→ **EXERCISE DESCRIPTION**
Will you print the material below without altering a single character?

>> Begin RECORDS FOR THIS TASK

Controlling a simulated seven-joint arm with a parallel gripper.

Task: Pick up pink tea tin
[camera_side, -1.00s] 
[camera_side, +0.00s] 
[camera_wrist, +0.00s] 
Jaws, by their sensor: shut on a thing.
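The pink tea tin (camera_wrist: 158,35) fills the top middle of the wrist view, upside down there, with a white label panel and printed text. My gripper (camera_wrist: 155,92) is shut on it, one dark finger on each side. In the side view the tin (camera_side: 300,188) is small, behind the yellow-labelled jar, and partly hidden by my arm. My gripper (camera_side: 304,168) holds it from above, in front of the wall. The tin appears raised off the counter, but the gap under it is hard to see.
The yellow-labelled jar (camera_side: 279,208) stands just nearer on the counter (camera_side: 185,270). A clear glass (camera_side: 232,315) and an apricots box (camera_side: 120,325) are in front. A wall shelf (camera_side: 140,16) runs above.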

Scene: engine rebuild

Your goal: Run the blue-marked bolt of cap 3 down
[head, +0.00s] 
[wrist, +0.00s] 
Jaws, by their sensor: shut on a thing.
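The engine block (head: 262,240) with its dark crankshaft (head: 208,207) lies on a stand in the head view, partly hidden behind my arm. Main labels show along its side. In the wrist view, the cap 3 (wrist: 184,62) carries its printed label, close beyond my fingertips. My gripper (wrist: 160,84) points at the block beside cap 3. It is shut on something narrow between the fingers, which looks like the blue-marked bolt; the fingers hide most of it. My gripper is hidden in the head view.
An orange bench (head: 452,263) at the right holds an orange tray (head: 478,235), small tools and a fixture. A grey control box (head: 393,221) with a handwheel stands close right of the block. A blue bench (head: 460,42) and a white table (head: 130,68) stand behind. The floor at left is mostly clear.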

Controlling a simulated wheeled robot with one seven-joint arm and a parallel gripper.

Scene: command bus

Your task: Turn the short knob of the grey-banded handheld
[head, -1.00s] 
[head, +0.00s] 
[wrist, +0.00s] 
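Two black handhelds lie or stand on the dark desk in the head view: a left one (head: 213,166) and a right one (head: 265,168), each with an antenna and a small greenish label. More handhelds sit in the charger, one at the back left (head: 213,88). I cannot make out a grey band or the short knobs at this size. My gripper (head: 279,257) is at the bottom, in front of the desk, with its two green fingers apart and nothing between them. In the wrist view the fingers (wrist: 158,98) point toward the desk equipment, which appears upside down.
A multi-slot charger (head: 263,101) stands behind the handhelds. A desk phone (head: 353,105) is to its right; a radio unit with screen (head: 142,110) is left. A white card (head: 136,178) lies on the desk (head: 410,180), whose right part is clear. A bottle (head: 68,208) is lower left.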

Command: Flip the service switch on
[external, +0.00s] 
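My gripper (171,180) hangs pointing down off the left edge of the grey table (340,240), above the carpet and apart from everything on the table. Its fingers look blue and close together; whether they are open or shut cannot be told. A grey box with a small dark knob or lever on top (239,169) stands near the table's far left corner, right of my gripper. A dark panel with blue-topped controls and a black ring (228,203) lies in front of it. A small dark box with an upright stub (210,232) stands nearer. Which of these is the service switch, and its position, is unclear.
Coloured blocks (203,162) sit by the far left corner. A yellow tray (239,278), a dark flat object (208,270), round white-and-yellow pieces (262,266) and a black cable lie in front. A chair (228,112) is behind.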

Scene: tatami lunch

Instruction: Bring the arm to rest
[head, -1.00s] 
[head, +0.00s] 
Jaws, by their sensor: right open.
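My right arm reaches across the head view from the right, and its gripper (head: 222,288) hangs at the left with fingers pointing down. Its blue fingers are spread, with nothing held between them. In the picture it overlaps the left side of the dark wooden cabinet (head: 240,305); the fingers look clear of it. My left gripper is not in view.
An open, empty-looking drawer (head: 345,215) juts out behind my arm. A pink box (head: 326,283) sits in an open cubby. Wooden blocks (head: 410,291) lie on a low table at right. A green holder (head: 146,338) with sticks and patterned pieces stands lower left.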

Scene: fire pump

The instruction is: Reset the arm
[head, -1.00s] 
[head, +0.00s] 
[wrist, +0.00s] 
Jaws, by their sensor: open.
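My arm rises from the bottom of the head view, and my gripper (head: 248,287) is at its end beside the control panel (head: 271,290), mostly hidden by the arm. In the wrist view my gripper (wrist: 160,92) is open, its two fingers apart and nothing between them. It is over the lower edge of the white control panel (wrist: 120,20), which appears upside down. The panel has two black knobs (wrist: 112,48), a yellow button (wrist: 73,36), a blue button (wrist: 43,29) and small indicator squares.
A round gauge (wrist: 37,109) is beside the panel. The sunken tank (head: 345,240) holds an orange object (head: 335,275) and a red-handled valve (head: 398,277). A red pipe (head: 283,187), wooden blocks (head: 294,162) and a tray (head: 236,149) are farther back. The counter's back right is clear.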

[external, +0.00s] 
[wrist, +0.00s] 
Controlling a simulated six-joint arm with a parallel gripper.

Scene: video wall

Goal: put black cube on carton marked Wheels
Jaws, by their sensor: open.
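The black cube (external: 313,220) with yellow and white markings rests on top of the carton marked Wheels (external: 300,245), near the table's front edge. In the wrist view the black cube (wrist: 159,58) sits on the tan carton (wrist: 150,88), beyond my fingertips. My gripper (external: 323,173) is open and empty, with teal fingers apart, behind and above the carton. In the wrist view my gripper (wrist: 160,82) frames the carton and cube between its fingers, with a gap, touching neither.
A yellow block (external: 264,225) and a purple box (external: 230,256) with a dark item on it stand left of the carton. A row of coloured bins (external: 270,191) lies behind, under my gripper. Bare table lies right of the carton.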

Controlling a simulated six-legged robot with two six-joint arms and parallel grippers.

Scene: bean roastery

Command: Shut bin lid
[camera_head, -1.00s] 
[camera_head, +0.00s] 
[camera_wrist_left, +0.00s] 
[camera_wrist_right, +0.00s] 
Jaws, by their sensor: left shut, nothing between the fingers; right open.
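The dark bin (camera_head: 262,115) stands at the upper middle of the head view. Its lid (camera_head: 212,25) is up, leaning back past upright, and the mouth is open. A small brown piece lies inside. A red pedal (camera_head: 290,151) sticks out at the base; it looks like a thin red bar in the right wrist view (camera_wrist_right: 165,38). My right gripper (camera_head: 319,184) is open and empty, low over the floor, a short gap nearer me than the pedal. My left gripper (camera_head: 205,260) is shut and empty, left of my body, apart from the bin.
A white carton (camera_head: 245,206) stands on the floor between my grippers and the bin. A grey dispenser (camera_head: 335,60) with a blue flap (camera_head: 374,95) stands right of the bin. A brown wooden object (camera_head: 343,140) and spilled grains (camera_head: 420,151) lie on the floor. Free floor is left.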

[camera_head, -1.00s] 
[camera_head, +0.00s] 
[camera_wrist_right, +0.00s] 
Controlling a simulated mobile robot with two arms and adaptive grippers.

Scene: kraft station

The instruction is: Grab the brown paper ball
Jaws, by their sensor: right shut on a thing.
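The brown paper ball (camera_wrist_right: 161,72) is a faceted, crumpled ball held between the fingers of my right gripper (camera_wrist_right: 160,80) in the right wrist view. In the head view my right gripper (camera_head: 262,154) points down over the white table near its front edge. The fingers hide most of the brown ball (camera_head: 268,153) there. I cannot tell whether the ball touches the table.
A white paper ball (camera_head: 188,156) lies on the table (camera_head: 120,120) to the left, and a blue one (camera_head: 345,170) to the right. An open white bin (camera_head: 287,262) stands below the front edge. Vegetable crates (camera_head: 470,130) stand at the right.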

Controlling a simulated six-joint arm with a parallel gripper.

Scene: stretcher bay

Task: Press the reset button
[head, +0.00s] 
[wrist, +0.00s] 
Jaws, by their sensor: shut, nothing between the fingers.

>> End RECORDS FOR THIS TASK

→ **FULL RESPONSE**
Controlling a simulated seven-joint arm with a parallel gripper.

Task: Pick up pink tea tin
[camera_side, -1.00s] 
[camera_side, +0.00s] 
[camera_wrist, +0.00s] 
Jaws, by their sensor: shut on a thing.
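The pink tea tin (camera_wrist: 158,35) fills the top middle of the wrist view, upside down there, with a white label panel and printed text. My gripper (camera_wrist: 155,92) is shut on it, one dark finger on each side. In the side view the tin (camera_side: 300,188) is small, behind the yellow-labelled jar, and partly hidden by my arm. My gripper (camera_side: 304,168) holds it from above, in front of the wall. The tin appears raised off the counter, but the gap under it is hard to see.
The yellow-labelled jar (camera_side: 279,208) stands just nearer on the counter (camera_side: 185,270). A clear glass (camera_side: 232,315) and an apricots box (camera_side: 120,325) are in front. A wall shelf (camera_side: 140,16) runs above.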

Scene: engine rebuild

Your goal: Run the blue-marked bolt of cap 3 down
[head, +0.00s] 
[wrist, +0.00s] 
Jaws, by their sensor: shut on a thing.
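The engine block (head: 262,240) with its dark crankshaft (head: 208,207) lies on a stand in the head view, partly hidden behind my arm. Main labels show along its side. In the wrist view, the cap 3 (wrist: 184,62) carries its printed label, close beyond my fingertips. My gripper (wrist: 160,84) points at the block beside cap 3. It is shut on something narrow between the fingers, which looks like the blue-marked bolt; the fingers hide most of it. My gripper is hidden in the head view.
An orange bench (head: 452,263) at the right holds an orange tray (head: 478,235), small tools and a fixture. A grey control box (head: 393,221) with a handwheel stands close right of the block. A blue bench (head: 460,42) and a white table (head: 130,68) stand behind. The floor at left is mostly clear.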

Controlling a simulated wheeled robot with one seven-joint arm and a parallel gripper.

Scene: command bus

Your task: Turn the short knob of the grey-banded handheld
[head, -1.00s] 
[head, +0.00s] 
[wrist, +0.00s] 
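Two black handhelds lie or stand on the dark desk in the head view: a left one (head: 213,166) and a right one (head: 265,168), each with an antenna and a small greenish label. More handhelds sit in the charger, one at the back left (head: 213,88). I cannot make out a grey band or the short knobs at this size. My gripper (head: 279,257) is at the bottom, in front of the desk, with its two green fingers apart and nothing between them. In the wrist view the fingers (wrist: 158,98) point toward the desk equipment, which appears upside down.
A multi-slot charger (head: 263,101) stands behind the handhelds. A desk phone (head: 353,105) is to its right; a radio unit with screen (head: 142,110) is left. A white card (head: 136,178) lies on the desk (head: 410,180), whose right part is clear. A bottle (head: 68,208) is lower left.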

Command: Flip the service switch on
[external, +0.00s] 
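My gripper (171,180) hangs pointing down off the left edge of the grey table (340,240), above the carpet and apart from everything on the table. Its fingers look blue and close together; whether they are open or shut cannot be told. A grey box with a small dark knob or lever on top (239,169) stands near the table's far left corner, right of my gripper. A dark panel with blue-topped controls and a black ring (228,203) lies in front of it. A small dark box with an upright stub (210,232) stands nearer. Which of these is the service switch, and its position, is unclear.
Coloured blocks (203,162) sit by the far left corner. A yellow tray (239,278), a dark flat object (208,270), round white-and-yellow pieces (262,266) and a black cable lie in front. A chair (228,112) is behind.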

Scene: tatami lunch

Instruction: Bring the arm to rest
[head, -1.00s] 
[head, +0.00s] 
Jaws, by their sensor: right open.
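My right arm reaches across the head view from the right, and its gripper (head: 222,288) hangs at the left with fingers pointing down. Its blue fingers are spread, with nothing held between them. In the picture it overlaps the left side of the dark wooden cabinet (head: 240,305); the fingers look clear of it. My left gripper is not in view.
An open, empty-looking drawer (head: 345,215) juts out behind my arm. A pink box (head: 326,283) sits in an open cubby. Wooden blocks (head: 410,291) lie on a low table at right. A green holder (head: 146,338) with sticks and patterned pieces stands lower left.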

Scene: fire pump

The instruction is: Reset the arm
[head, -1.00s] 
[head, +0.00s] 
[wrist, +0.00s] 
Jaws, by their sensor: open.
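My arm rises from the bottom of the head view, and my gripper (head: 248,287) is at its end beside the control panel (head: 271,290), mostly hidden by the arm. In the wrist view my gripper (wrist: 160,92) is open, its two fingers apart and nothing between them. It is over the lower edge of the white control panel (wrist: 120,20), which appears upside down. The panel has two black knobs (wrist: 112,48), a yellow button (wrist: 73,36), a blue button (wrist: 43,29) and small indicator squares.
A round gauge (wrist: 37,109) is beside the panel. The sunken tank (head: 345,240) holds an orange object (head: 335,275) and a red-handled valve (head: 398,277). A red pipe (head: 283,187), wooden blocks (head: 294,162) and a tray (head: 236,149) are farther back. The counter's back right is clear.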

[external, +0.00s] 
[wrist, +0.00s] 
Controlling a simulated six-joint arm with a parallel gripper.

Scene: video wall

Goal: put black cube on carton marked Wheels
Jaws, by their sensor: open.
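The black cube (external: 313,220) with yellow and white markings rests on top of the carton marked Wheels (external: 300,245), near the table's front edge. In the wrist view the black cube (wrist: 159,58) sits on the tan carton (wrist: 150,88), beyond my fingertips. My gripper (external: 323,173) is open and empty, with teal fingers apart, behind and above the carton. In the wrist view my gripper (wrist: 160,82) frames the carton and cube between its fingers, with a gap, touching neither.
A yellow block (external: 264,225) and a purple box (external: 230,256) with a dark item on it stand left of the carton. A row of coloured bins (external: 270,191) lies behind, under my gripper. Bare table lies right of the carton.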

Controlling a simulated six-legged robot with two six-joint arms and parallel grippers.

Scene: bean roastery

Command: Shut bin lid
[camera_head, -1.00s] 
[camera_head, +0.00s] 
[camera_wrist_left, +0.00s] 
[camera_wrist_right, +0.00s] 
Jaws, by their sensor: left shut, nothing between the fingers; right open.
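The dark bin (camera_head: 262,115) stands at the upper middle of the head view. Its lid (camera_head: 212,25) is up, leaning back past upright, and the mouth is open. A small brown piece lies inside. A red pedal (camera_head: 290,151) sticks out at the base; it looks like a thin red bar in the right wrist view (camera_wrist_right: 165,38). My right gripper (camera_head: 319,184) is open and empty, low over the floor, a short gap nearer me than the pedal. My left gripper (camera_head: 205,260) is shut and empty, left of my body, apart from the bin.
A white carton (camera_head: 245,206) stands on the floor between my grippers and the bin. A grey dispenser (camera_head: 335,60) with a blue flap (camera_head: 374,95) stands right of the bin. A brown wooden object (camera_head: 343,140) and spilled grains (camera_head: 420,151) lie on the floor. Free floor is left.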

[camera_head, -1.00s] 
[camera_head, +0.00s] 
[camera_wrist_right, +0.00s] 
Controlling a simulated mobile robot with two arms and adaptive grippers.

Scene: kraft station

The instruction is: Grab the brown paper ball
Jaws, by their sensor: right shut on a thing.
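The brown paper ball (camera_wrist_right: 161,72) is a faceted, crumpled ball held between the fingers of my right gripper (camera_wrist_right: 160,80) in the right wrist view. In the head view my right gripper (camera_head: 262,154) points down over the white table near its front edge. The fingers hide most of the brown ball (camera_head: 268,153) there. I cannot tell whether the ball touches the table.
A white paper ball (camera_head: 188,156) lies on the table (camera_head: 120,120) to the left, and a blue one (camera_head: 345,170) to the right. An open white bin (camera_head: 287,262) stands below the front edge. Vegetable crates (camera_head: 470,130) stand at the right.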

Controlling a simulated six-joint arm with a parallel gripper.

Scene: stretcher bay

Task: Press the reset button
[head, +0.00s] 
[wrist, +0.00s] 
Jaws, by their sensor: shut, nothing between the fingers.

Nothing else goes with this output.